Long term settlement, yes. Self-sustaining, no. There's no realistic prospect for a Mars settlement becoming self-sustaining either. Either one will require ongoing support from Earth for the foreseeable future.

Here are some valid goals for a settlement on the moon. It can serve as a gateway for missions to more distant places. Once you're out of the Earth's gravity well, a lot of things become easier. It can mine resources from the moon that will be useful for anything we want to build in space (titanium, aluminum, etc.). Construction in space will become a lot more practical if you don't have to launch all your raw materials from Earth. It can do science. The far side of the moon is a great place for telescopes. It can perform a lot of the same functions we currently do with satelites (observation, communication), but much easier to maintain and service.

It also can be used as a launchpad for weapons that attack anywhere on Earth. Yeah, not all the potential uses are good ones. I wonder how much of the geopolitical urgency is driven by that?

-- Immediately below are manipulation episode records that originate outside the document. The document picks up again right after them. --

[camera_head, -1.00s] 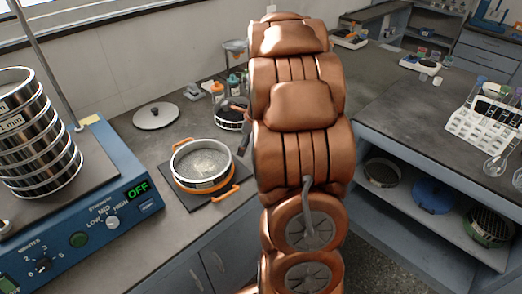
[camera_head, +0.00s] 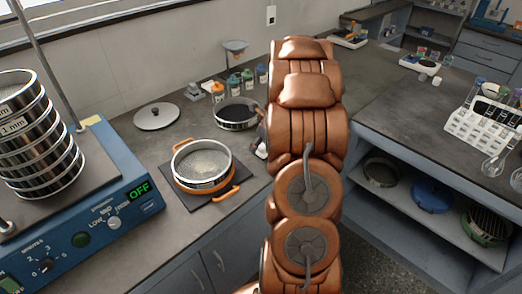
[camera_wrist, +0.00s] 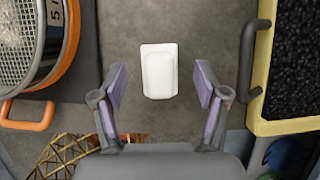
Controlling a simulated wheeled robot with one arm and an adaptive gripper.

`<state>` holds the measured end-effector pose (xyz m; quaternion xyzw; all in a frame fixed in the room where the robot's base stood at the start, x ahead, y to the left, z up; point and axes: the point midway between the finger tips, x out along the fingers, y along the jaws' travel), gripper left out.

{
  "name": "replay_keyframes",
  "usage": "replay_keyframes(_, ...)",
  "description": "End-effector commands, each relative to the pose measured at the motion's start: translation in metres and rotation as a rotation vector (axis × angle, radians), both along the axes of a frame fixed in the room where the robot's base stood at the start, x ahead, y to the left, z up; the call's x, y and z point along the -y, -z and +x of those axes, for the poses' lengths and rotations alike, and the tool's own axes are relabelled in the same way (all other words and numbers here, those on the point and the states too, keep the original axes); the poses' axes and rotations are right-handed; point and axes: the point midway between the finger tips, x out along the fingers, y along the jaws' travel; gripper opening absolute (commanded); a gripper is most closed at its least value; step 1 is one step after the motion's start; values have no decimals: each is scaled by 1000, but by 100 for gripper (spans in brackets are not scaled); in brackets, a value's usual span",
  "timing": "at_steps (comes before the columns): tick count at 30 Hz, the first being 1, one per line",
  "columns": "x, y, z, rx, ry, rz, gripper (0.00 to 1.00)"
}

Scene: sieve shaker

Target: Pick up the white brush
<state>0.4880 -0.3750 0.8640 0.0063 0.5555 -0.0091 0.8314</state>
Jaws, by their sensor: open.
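The white brush (camera_wrist: 159,72) shows in the wrist view as a pale, rounded rectangular block lying on the dark grey bench top. My gripper (camera_wrist: 161,88) is open, with one finger on each side of the brush's near end and a gap on both sides. The fingers do not touch it. In the head view a small white patch (camera_head: 262,151) shows at the left edge of my arm, and I cannot tell if it is the brush. My gripper is mostly hidden behind my arm there.
In the wrist view a sieve (camera_wrist: 22,45) with an orange handle is at left, and a yellow-rimmed container (camera_wrist: 262,75) of black grains is close at right. In the head view a sieve shaker (camera_head: 95,215) stands at left, and several bottles (camera_head: 247,76) stand behind.

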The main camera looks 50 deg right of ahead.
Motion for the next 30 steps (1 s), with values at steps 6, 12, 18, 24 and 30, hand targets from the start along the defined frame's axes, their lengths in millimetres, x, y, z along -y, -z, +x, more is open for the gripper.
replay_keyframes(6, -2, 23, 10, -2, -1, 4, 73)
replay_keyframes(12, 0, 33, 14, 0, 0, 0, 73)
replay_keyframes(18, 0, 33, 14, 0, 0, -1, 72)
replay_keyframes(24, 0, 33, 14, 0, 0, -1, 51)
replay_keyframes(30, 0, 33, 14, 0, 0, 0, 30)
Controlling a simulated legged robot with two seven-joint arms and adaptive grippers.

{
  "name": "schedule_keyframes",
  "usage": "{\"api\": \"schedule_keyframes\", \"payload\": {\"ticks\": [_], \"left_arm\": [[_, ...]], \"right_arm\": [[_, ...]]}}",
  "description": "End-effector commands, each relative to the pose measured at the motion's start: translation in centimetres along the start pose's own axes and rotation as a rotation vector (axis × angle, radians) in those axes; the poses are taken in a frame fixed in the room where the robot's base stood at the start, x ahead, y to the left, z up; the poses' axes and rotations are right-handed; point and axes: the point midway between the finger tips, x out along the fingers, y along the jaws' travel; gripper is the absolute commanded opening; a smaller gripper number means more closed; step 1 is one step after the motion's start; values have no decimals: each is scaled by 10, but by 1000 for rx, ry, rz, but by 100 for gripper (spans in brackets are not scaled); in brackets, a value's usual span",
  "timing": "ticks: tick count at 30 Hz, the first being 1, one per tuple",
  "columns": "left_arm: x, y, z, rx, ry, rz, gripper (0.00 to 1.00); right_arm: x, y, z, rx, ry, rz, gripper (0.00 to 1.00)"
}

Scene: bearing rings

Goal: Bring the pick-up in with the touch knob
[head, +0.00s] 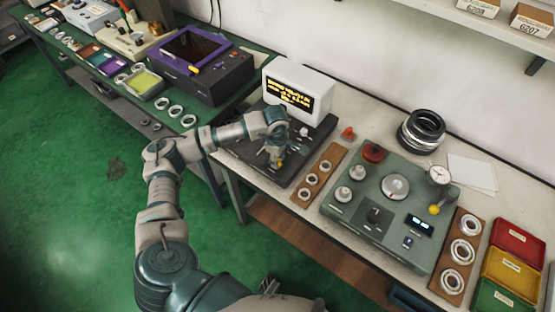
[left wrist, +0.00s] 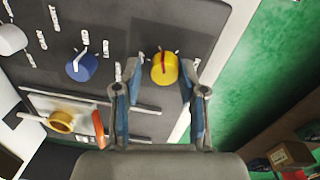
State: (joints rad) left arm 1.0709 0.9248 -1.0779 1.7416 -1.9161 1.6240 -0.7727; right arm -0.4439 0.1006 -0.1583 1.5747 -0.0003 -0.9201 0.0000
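The dark instrument panel (head: 240,150) stands on the bench before a small white monitor with yellow text (head: 290,95). In the left wrist view a yellow knob with a red mark (left wrist: 164,68) sits near the panel's edge. A blue knob with a white pointer (left wrist: 82,67) is to its left. Labels are too small to read, so I cannot tell which is the touch knob. A brass ring (left wrist: 61,122) lies by a rail, with an orange-red piece (left wrist: 99,128) near it, possibly the pick-up. My left gripper (left wrist: 160,80) is open, fingers either side of the yellow knob. My right gripper is not in view.
A green-grey tester (head: 385,205) stands right of the panel, beyond a wooden ring board (head: 319,175). Coloured trays (head: 513,250) lie at far right. A purple instrument (head: 200,65) is on the left bench. Black rings (head: 421,130) are stacked behind.

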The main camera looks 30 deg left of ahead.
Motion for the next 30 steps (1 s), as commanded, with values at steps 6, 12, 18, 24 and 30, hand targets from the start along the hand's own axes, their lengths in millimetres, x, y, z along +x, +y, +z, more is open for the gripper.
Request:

Comment Re:Why? (Score 2) 73

My understanding (just going from memory, this might not be exactly right) is that Columbus didn't believe that ancient Greek calculation. He did his own calculation and concluded the circumference of the earth was only about 10,000 miles, making it practical to reach India by sailing west. Everyone who knew what they were talking about told him he was crazy and it was much too far. They were right, but fortunately for him there turned out to be another continent along the way.

Comment Re:Mars still a better choice (Score 1) 73

Also, actually getting to Mars is not that much harder than getting to the moon.

You can get to the moon in a few days. Mars takes months at best, and even that is only possible once every couple of years. People sent to Mars will be subjected to massive amounts of radiation during the trip. If something goes wrong, an emergency return home is impossible.

Energy is not the only measure of "hard". Proximity is a really big advantage.

A self-sustaining colony on the Moon is essentially impossible.

I don't think that shows up anywhere on their list of goals.